* _WHAT YOU SHOULD DO_
Identify each line below that contains the word "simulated", and copy it out.

# start of DATA SHOWN

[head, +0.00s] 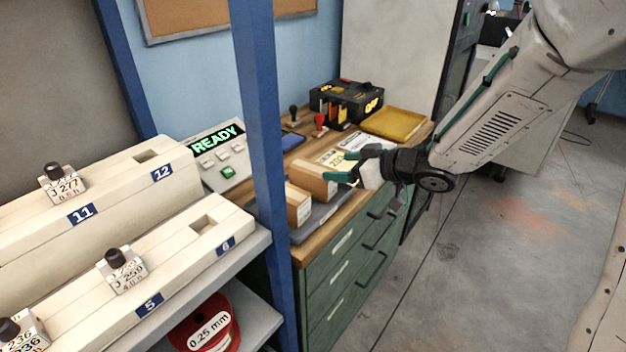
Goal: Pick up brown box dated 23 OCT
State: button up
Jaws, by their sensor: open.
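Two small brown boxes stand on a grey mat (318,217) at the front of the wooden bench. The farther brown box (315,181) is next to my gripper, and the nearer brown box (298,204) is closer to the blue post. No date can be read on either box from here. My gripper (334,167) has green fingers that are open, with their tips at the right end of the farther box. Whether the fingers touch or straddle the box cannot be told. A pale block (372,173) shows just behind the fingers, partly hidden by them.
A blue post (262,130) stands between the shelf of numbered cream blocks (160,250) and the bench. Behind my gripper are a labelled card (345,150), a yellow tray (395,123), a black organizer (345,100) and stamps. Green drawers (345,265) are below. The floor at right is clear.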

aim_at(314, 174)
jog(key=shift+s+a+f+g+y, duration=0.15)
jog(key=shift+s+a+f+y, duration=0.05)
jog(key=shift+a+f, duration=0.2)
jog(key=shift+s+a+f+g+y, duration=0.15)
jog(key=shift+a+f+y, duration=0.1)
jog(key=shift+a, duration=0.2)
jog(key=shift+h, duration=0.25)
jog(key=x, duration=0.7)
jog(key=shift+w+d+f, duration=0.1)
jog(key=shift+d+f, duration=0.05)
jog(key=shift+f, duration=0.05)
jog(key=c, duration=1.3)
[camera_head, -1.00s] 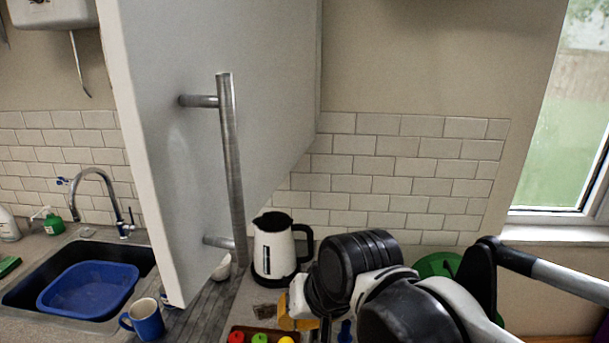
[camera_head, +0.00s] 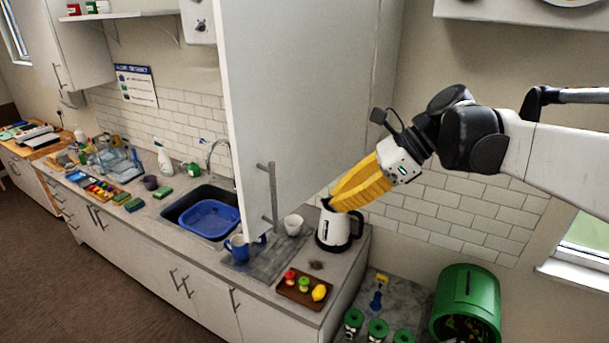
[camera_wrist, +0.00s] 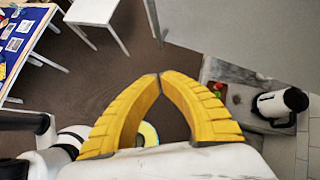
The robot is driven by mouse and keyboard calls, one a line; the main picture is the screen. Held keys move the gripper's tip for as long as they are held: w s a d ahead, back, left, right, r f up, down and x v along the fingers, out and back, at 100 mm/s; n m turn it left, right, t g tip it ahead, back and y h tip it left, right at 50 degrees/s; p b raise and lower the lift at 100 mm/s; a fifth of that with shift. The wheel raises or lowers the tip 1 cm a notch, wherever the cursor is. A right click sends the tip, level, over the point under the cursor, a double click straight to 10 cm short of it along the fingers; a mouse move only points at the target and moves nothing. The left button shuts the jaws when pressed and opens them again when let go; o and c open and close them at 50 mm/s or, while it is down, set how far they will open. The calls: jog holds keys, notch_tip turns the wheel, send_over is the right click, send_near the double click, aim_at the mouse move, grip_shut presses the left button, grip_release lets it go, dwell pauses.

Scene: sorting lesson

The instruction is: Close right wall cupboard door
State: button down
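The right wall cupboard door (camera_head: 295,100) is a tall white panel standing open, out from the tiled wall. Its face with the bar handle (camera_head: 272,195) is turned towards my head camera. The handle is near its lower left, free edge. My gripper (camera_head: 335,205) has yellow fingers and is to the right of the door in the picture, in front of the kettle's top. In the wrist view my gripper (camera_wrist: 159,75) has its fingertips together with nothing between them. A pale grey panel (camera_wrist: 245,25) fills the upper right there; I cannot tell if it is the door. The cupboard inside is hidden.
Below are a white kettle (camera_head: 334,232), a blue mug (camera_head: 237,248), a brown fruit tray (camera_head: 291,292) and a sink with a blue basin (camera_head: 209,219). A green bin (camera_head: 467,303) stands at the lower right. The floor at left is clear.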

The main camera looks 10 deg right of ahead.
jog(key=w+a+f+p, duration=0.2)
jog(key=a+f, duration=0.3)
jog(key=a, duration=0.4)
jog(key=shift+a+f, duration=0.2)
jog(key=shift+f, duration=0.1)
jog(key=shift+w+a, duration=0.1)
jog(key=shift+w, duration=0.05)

# end of DATA SHOWN
# start of DATA SHOWN

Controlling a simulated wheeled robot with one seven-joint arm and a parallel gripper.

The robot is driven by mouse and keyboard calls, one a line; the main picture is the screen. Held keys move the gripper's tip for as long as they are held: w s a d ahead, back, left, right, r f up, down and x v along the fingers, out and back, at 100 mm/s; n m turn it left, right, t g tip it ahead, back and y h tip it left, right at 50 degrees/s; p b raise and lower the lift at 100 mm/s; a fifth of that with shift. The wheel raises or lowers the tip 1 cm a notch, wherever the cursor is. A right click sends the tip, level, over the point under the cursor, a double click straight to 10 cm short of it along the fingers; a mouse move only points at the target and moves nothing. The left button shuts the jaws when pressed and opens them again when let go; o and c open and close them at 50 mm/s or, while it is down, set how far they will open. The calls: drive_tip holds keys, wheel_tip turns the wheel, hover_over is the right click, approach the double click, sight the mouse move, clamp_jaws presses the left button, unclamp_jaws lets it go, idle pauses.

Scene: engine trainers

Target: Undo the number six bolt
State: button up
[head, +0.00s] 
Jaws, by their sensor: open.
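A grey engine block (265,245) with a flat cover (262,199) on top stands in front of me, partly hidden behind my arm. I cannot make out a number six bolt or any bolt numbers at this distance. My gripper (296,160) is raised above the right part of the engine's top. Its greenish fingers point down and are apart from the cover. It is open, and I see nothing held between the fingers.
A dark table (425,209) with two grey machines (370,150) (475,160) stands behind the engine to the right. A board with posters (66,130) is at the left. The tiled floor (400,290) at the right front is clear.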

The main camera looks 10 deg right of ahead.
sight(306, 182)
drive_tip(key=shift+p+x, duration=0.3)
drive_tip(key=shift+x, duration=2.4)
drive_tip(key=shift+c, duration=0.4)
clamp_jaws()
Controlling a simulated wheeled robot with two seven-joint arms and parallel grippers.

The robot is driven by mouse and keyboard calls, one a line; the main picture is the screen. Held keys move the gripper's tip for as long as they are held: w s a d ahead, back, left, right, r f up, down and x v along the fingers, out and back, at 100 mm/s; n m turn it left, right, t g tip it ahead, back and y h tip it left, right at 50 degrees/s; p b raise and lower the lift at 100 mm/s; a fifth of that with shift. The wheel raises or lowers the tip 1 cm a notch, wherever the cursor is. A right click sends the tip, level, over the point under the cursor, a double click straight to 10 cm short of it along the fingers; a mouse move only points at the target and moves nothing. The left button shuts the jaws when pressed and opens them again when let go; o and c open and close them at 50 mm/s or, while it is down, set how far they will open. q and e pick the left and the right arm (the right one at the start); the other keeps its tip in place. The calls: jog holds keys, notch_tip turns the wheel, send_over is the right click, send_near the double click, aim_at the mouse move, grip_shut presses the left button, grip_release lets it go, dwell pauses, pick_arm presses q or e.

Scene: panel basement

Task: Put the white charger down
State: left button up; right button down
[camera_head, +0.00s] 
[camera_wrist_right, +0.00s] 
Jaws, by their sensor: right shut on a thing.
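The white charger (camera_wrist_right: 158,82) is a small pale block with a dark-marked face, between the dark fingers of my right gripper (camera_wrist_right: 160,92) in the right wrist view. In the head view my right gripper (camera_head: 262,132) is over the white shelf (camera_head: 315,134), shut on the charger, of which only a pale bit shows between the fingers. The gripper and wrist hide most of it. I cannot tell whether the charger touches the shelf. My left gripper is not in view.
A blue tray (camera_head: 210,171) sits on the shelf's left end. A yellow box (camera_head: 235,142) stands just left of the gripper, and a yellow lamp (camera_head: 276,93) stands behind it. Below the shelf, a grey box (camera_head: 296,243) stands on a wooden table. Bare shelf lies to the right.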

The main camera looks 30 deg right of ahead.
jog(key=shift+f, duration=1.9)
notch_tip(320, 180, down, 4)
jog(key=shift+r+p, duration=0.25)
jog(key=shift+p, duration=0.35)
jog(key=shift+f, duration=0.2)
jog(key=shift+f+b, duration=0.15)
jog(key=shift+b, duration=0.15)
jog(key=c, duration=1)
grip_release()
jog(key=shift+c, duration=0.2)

# end of DATA SHOWN
# start of DATA SHOWN

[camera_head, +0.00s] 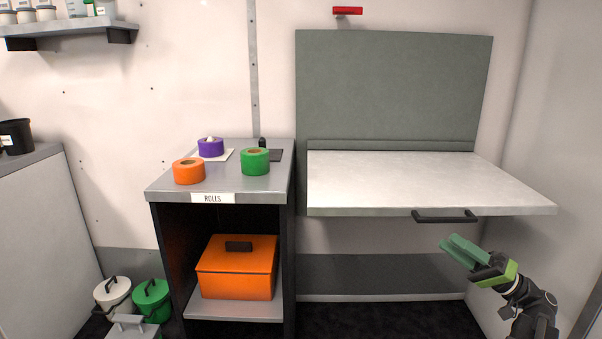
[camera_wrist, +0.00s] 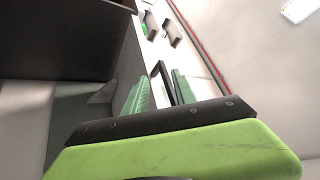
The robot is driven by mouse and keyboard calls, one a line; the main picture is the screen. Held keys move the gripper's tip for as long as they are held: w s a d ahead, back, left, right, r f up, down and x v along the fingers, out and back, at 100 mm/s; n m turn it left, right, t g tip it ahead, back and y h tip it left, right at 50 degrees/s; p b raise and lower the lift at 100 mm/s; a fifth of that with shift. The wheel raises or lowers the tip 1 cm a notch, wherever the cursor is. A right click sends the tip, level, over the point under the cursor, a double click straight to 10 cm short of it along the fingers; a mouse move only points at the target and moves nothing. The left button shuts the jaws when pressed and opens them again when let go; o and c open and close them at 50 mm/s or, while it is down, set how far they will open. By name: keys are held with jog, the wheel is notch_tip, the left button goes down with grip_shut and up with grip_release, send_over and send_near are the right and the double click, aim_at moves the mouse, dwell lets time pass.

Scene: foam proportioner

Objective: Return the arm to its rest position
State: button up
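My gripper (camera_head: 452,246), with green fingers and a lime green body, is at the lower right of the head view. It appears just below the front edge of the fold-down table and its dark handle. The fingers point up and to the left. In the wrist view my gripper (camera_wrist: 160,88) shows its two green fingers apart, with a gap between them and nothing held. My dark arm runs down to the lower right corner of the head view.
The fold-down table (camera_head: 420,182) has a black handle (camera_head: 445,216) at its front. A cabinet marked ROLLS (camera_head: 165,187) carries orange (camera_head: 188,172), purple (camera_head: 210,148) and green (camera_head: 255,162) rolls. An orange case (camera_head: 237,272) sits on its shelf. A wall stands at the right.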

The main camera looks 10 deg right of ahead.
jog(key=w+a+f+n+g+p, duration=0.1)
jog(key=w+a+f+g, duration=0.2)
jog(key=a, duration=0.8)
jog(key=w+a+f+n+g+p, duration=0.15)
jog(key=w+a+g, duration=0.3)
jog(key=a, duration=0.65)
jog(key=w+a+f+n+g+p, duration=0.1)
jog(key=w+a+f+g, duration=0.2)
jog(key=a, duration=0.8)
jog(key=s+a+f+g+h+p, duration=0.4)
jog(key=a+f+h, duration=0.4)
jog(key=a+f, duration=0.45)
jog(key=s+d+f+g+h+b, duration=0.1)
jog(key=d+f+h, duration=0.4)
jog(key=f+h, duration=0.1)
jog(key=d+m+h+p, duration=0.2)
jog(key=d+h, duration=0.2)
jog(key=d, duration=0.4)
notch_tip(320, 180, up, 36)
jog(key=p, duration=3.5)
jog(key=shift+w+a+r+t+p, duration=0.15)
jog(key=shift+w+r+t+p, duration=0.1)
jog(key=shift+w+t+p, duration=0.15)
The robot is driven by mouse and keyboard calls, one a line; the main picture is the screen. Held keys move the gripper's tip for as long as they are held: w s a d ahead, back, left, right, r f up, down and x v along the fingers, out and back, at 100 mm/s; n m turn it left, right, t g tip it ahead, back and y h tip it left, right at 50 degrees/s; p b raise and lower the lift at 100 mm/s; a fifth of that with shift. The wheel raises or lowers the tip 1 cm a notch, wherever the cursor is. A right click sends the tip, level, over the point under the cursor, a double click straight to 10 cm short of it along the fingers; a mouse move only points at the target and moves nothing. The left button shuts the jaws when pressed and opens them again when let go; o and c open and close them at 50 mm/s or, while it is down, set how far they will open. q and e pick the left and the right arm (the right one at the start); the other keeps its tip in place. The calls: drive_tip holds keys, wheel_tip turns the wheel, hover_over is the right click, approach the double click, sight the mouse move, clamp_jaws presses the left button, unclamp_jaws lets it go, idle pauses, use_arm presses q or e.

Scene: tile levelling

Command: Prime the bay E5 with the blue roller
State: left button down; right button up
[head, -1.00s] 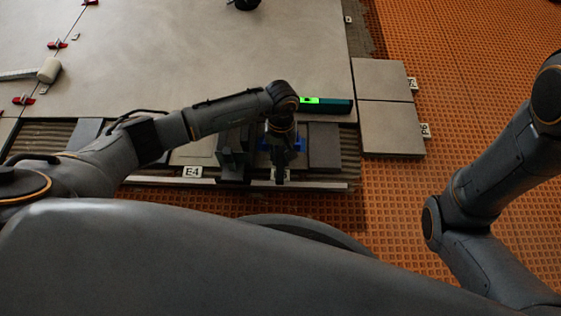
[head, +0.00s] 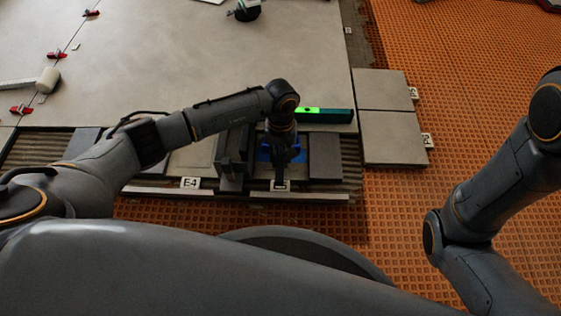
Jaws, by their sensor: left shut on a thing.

# end of DATA SHOWN

* _OUTPUT FOR THIS TASK_
Controlling a simulated wheeled robot with one seven-joint arm and a parallel gripper.
Controlling a simulated wheeled robot with two seven-joint arms and parallel grippers.

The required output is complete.